EXERCISE PROMPT -
Repeat the lines beginning at the one with "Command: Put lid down" and running to the end of the material, keeping the first and last of them, exactly as they appear.
_ _ _ _ _ _ _
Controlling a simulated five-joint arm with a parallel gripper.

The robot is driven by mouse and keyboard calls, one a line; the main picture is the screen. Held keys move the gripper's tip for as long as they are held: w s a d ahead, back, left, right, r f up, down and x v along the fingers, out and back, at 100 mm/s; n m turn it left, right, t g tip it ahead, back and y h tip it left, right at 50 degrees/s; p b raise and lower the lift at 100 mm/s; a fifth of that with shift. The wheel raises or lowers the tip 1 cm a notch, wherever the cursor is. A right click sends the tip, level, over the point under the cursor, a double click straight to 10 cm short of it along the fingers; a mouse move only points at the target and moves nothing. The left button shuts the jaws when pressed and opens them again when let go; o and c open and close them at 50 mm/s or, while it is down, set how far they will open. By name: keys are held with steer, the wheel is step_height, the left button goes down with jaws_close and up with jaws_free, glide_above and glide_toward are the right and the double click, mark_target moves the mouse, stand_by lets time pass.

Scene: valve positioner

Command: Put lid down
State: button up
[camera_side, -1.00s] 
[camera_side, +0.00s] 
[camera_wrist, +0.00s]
_ _ _ _ _ _ _
COMPLETE OUTPUT -
Command: Put lid down
State: button up
[camera_side, -1.00s] 
[camera_side, +0.00s] 
[camera_wrist, +0.00s]

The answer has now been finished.